𝔖 Bobbio Scriptorium
✦   LIBER   ✦

The femtosecond birefringence of CO2: from the high pressure gas to the liquid phase

✍ Scribed by Y. Zhou; S. Constantine; S. Harrel; J. A. Gardecki; L. D. Ziegler


Publisher
John Wiley and Sons
Year
2000
Tongue
English
Weight
166 KB
Volume
31
Category
Article
ISSN
0377-0486

No coin nor oath required. For personal study only.

✦ Synopsis


The optical heterodyne detected (OHD) birefringence of CO 2 gas in the reduced density range from r/r c = 0.09-0.82 and in the room temperature liquid are reported. Each birefringent response is separated into an electronic, rotational diffusion and non-diffusive nuclear component. The CO 2 rotational relaxation times in the gas phase scale inversely with density in accordance with extended diffusion models of rotational reorientation.
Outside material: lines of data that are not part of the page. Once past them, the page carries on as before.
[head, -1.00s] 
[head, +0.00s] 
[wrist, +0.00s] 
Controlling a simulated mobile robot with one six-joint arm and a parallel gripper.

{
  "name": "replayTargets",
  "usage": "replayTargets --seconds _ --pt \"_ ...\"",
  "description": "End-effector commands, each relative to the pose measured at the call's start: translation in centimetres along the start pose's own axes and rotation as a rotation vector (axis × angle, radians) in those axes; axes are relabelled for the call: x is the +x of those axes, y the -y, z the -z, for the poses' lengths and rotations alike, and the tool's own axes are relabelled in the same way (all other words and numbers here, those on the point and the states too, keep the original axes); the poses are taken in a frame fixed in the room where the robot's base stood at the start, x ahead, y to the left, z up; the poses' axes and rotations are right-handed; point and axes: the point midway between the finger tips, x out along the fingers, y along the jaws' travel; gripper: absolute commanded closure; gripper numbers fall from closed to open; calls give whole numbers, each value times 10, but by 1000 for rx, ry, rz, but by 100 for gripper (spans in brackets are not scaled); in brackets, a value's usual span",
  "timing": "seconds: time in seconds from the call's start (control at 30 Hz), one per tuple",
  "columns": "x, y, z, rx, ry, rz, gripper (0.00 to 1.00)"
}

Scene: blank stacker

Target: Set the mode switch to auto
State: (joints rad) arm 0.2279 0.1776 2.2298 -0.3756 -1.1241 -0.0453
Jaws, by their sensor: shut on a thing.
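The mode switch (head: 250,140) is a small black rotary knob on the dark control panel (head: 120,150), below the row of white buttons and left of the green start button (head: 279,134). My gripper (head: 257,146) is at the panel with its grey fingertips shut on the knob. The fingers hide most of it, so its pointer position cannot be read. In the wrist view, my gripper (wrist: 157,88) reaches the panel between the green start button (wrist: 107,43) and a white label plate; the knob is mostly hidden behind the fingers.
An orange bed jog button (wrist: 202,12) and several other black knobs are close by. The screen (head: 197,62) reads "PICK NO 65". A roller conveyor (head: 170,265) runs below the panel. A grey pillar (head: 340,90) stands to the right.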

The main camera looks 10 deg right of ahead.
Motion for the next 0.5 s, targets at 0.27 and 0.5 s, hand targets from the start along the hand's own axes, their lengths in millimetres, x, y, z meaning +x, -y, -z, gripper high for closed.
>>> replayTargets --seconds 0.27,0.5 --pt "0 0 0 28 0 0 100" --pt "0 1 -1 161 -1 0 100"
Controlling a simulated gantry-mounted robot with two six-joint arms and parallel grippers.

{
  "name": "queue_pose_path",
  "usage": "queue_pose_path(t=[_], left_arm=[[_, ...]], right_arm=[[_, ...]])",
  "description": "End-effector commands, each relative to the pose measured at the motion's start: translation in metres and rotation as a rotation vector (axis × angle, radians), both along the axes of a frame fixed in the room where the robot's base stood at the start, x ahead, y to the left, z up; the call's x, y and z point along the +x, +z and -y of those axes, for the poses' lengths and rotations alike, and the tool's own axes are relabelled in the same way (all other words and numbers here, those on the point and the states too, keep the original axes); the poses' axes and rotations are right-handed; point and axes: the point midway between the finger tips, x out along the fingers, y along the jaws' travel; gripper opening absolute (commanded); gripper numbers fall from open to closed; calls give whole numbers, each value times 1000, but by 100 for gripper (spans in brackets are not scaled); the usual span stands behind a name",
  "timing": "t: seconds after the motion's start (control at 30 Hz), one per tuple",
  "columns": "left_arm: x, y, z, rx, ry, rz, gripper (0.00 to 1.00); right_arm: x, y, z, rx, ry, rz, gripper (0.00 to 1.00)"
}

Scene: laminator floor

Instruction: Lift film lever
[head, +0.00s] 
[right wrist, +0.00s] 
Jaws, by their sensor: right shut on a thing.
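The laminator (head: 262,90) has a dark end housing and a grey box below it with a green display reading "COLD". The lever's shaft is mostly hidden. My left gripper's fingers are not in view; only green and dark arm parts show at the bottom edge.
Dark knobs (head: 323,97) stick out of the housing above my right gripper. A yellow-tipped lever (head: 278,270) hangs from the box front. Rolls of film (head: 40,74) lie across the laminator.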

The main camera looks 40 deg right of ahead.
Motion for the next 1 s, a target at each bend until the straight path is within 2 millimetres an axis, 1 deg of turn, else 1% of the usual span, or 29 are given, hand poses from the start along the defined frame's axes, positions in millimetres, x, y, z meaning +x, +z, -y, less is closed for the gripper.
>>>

The rotational diffusion component of CO 2 liquid (t D = 0.34 ps) appears to obey Debye-Stokes-Einstein behavior. The non-diffusive nuclear responses of the vapor samples exhibit only very modest changes with density and closely resemble the response function of the classical linear free rotor. The dominant, but not exclusive, contribution to the decay of the Raman anisotropy of high-pressure CO 2 gas is inertial motion. The spectral density of the non-diffusive nuclear response of liquid CO 2 is broader and has higher frequency components than the corresponding gas-phase spectral densities, indicating the relative importance of interaction induced effects. The greater extent of collision-induced effects is clearly evident for CS 2 liquid compared with liquid CO 2 when the spectral densities of the non-diffusive nuclear responses of liquid CO 2 and CS 2 are compared as a function of reduced frequency. Inertial motion clearly makes a much larger contribution to the birefringence of liquid CO 2 than to that of liquid CS 2 (at room temperature).